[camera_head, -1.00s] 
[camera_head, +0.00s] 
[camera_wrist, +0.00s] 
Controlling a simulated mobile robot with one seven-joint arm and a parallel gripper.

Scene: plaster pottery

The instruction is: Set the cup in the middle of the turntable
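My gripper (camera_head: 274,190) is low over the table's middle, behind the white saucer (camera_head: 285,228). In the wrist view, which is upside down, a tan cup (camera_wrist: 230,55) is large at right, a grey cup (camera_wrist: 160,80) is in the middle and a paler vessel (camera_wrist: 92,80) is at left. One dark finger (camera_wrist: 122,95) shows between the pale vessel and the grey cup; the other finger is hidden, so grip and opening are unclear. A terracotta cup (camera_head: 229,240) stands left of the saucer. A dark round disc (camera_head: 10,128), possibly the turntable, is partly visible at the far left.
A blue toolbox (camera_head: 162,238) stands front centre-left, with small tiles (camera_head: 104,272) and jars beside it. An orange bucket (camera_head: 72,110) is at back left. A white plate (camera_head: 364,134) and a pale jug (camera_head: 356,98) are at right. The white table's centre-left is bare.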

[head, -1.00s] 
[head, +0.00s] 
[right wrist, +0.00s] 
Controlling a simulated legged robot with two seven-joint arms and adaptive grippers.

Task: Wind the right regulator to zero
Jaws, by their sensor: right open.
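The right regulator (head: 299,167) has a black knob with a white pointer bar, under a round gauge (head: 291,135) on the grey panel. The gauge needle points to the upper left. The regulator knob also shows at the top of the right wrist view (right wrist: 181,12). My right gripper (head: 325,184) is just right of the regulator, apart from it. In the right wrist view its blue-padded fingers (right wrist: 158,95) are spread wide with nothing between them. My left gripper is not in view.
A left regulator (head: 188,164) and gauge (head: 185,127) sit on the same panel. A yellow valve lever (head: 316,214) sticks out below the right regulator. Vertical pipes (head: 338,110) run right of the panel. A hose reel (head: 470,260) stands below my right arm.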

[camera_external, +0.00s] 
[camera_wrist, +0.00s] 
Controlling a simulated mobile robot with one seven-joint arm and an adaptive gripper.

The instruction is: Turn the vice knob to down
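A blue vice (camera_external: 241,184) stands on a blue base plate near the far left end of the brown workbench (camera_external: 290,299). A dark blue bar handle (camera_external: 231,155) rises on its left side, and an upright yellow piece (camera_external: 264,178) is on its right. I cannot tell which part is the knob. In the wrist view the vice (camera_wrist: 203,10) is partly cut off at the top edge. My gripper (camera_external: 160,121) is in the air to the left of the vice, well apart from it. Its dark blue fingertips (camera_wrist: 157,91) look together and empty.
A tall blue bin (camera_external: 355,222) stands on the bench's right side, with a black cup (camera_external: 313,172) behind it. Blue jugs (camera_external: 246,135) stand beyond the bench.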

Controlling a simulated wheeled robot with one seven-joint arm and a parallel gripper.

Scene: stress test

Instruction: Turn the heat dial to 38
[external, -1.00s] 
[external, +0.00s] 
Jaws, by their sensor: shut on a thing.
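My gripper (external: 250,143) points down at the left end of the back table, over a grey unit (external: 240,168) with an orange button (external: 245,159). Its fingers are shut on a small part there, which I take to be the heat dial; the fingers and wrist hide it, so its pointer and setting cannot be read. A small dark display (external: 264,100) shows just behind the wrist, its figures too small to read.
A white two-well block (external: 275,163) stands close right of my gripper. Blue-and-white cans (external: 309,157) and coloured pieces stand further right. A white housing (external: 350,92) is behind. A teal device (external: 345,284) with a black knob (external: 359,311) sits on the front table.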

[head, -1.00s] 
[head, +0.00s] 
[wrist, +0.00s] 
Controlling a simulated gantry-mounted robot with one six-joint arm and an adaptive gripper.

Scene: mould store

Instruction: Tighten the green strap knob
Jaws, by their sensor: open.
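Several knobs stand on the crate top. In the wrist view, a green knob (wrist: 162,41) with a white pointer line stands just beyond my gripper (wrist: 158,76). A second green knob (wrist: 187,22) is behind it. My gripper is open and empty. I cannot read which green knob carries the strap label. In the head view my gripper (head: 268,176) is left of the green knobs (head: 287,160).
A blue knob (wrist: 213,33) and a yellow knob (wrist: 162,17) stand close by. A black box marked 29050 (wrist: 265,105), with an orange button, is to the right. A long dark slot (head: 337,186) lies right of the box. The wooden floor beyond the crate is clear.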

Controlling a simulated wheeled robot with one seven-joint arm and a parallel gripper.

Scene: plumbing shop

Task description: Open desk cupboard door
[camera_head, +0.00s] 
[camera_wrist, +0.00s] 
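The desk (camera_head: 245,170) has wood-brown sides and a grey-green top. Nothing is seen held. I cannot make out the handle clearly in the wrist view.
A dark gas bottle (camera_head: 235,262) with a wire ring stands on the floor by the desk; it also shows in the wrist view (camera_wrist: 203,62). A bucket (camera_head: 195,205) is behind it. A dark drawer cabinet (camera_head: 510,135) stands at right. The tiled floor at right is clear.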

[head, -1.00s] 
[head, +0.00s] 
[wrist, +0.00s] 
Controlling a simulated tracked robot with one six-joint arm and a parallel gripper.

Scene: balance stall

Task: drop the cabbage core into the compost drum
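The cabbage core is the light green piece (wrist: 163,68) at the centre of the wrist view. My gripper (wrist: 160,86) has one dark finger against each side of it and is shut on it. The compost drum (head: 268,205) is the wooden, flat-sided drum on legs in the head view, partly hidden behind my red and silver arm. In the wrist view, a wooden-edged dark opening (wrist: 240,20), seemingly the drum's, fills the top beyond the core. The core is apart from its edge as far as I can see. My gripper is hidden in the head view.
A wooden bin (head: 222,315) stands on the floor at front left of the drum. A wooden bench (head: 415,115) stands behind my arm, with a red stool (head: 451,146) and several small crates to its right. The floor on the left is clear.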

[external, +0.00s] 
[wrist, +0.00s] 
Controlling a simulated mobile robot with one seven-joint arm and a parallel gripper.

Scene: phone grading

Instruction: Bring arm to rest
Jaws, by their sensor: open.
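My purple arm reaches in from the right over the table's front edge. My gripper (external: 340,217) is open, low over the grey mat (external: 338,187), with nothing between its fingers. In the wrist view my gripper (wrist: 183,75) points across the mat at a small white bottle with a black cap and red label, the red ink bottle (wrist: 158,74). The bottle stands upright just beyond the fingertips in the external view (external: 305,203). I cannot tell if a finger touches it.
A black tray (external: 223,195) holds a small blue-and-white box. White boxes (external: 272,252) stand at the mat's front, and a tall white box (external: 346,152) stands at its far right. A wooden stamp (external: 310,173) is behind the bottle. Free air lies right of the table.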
•••
> _Instructions for the task_: Set down all of the records shown above once more, exactly.

> _Output for this exercise_:
[camera_head, -1.00s] 
[camera_head, +0.00s] 
[camera_wrist, +0.00s] 
Controlling a simulated mobile robot with one seven-joint arm and a parallel gripper.

Scene: plaster pottery

The instruction is: Set the cup in the middle of the turntable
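My gripper (camera_head: 274,190) is low over the table's middle, behind the white saucer (camera_head: 285,228). In the wrist view, which is upside down, a tan cup (camera_wrist: 230,55) is large at right, a grey cup (camera_wrist: 160,80) is in the middle and a paler vessel (camera_wrist: 92,80) is at left. One dark finger (camera_wrist: 122,95) shows between the pale vessel and the grey cup; the other finger is hidden, so grip and opening are unclear. A terracotta cup (camera_head: 229,240) stands left of the saucer. A dark round disc (camera_head: 10,128), possibly the turntable, is partly visible at the far left.
A blue toolbox (camera_head: 162,238) stands front centre-left, with small tiles (camera_head: 104,272) and jars beside it. An orange bucket (camera_head: 72,110) is at back left. A white plate (camera_head: 364,134) and a pale jug (camera_head: 356,98) are at right. The white table's centre-left is bare.

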[head, -1.00s] 
[head, +0.00s] 
[right wrist, +0.00s] 
Controlling a simulated legged robot with two seven-joint arms and adaptive grippers.

Task: Wind the right regulator to zero
Jaws, by their sensor: right open.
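The right regulator (head: 299,167) has a black knob with a white pointer bar, under a round gauge (head: 291,135) on the grey panel. The gauge needle points to the upper left. The regulator knob also shows at the top of the right wrist view (right wrist: 181,12). My right gripper (head: 325,184) is just right of the regulator, apart from it. In the right wrist view its blue-padded fingers (right wrist: 158,95) are spread wide with nothing between them. My left gripper is not in view.
A left regulator (head: 188,164) and gauge (head: 185,127) sit on the same panel. A yellow valve lever (head: 316,214) sticks out below the right regulator. Vertical pipes (head: 338,110) run right of the panel. A hose reel (head: 470,260) stands below my right arm.

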[camera_external, +0.00s] 
[camera_wrist, +0.00s] 
Controlling a simulated mobile robot with one seven-joint arm and an adaptive gripper.

The instruction is: Turn the vice knob to down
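A blue vice (camera_external: 241,184) stands on a blue base plate near the far left end of the brown workbench (camera_external: 290,299). A dark blue bar handle (camera_external: 231,155) rises on its left side, and an upright yellow piece (camera_external: 264,178) is on its right. I cannot tell which part is the knob. In the wrist view the vice (camera_wrist: 203,10) is partly cut off at the top edge. My gripper (camera_external: 160,121) is in the air to the left of the vice, well apart from it. Its dark blue fingertips (camera_wrist: 157,91) look together and empty.
A tall blue bin (camera_external: 355,222) stands on the bench's right side, with a black cup (camera_external: 313,172) behind it. Blue jugs (camera_external: 246,135) stand beyond the bench.

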Controlling a simulated wheeled robot with one seven-joint arm and a parallel gripper.

Scene: stress test

Instruction: Turn the heat dial to 38
[external, -1.00s] 
[external, +0.00s] 
Jaws, by their sensor: shut on a thing.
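My gripper (external: 250,143) points down at the left end of the back table, over a grey unit (external: 240,168) with an orange button (external: 245,159). Its fingers are shut on a small part there, which I take to be the heat dial; the fingers and wrist hide it, so its pointer and setting cannot be read. A small dark display (external: 264,100) shows just behind the wrist, its figures too small to read.
A white two-well block (external: 275,163) stands close right of my gripper. Blue-and-white cans (external: 309,157) and coloured pieces stand further right. A white housing (external: 350,92) is behind. A teal device (external: 345,284) with a black knob (external: 359,311) sits on the front table.

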[head, -1.00s] 
[head, +0.00s] 
[wrist, +0.00s] 
Controlling a simulated gantry-mounted robot with one six-joint arm and an adaptive gripper.

Scene: mould store

Instruction: Tighten the green strap knob
Jaws, by their sensor: open.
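Several knobs stand on the crate top. In the wrist view, a green knob (wrist: 162,41) with a white pointer line stands just beyond my gripper (wrist: 158,76). A second green knob (wrist: 187,22) is behind it. My gripper is open and empty. I cannot read which green knob carries the strap label. In the head view my gripper (head: 268,176) is left of the green knobs (head: 287,160).
A blue knob (wrist: 213,33) and a yellow knob (wrist: 162,17) stand close by. A black box marked 29050 (wrist: 265,105), with an orange button, is to the right. A long dark slot (head: 337,186) lies right of the box. The wooden floor beyond the crate is clear.

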Controlling a simulated wheeled robot with one seven-joint arm and a parallel gripper.

Scene: plumbing shop

Task description: Open desk cupboard door
[camera_head, +0.00s] 
[camera_wrist, +0.00s] 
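The desk (camera_head: 245,170) has wood-brown sides and a grey-green top. Nothing is seen held. I cannot make out the handle clearly in the wrist view.
A dark gas bottle (camera_head: 235,262) with a wire ring stands on the floor by the desk; it also shows in the wrist view (camera_wrist: 203,62). A bucket (camera_head: 195,205) is behind it. A dark drawer cabinet (camera_head: 510,135) stands at right. The tiled floor at right is clear.

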[head, -1.00s] 
[head, +0.00s] 
[wrist, +0.00s] 
Controlling a simulated tracked robot with one six-joint arm and a parallel gripper.

Scene: balance stall

Task: drop the cabbage core into the compost drum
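The cabbage core is the light green piece (wrist: 163,68) at the centre of the wrist view. My gripper (wrist: 160,86) has one dark finger against each side of it and is shut on it. The compost drum (head: 268,205) is the wooden, flat-sided drum on legs in the head view, partly hidden behind my red and silver arm. In the wrist view, a wooden-edged dark opening (wrist: 240,20), seemingly the drum's, fills the top beyond the core. The core is apart from its edge as far as I can see. My gripper is hidden in the head view.
A wooden bin (head: 222,315) stands on the floor at front left of the drum. A wooden bench (head: 415,115) stands behind my arm, with a red stool (head: 451,146) and several small crates to its right. The floor on the left is clear.

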[external, +0.00s] 
[wrist, +0.00s] 
Controlling a simulated mobile robot with one seven-joint arm and a parallel gripper.

Scene: phone grading

Instruction: Bring arm to rest
Jaws, by their sensor: open.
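My purple arm reaches in from the right over the table's front edge. My gripper (external: 340,217) is open, low over the grey mat (external: 338,187), with nothing between its fingers. In the wrist view my gripper (wrist: 183,75) points across the mat at a small white bottle with a black cap and red label, the red ink bottle (wrist: 158,74). The bottle stands upright just beyond the fingertips in the external view (external: 305,203). I cannot tell if a finger touches it.
A black tray (external: 223,195) holds a small blue-and-white box. White boxes (external: 272,252) stand at the mat's front, and a tall white box (external: 346,152) stands at its far right. A wooden stamp (external: 310,173) is behind the bottle. Free air lies right of the table.

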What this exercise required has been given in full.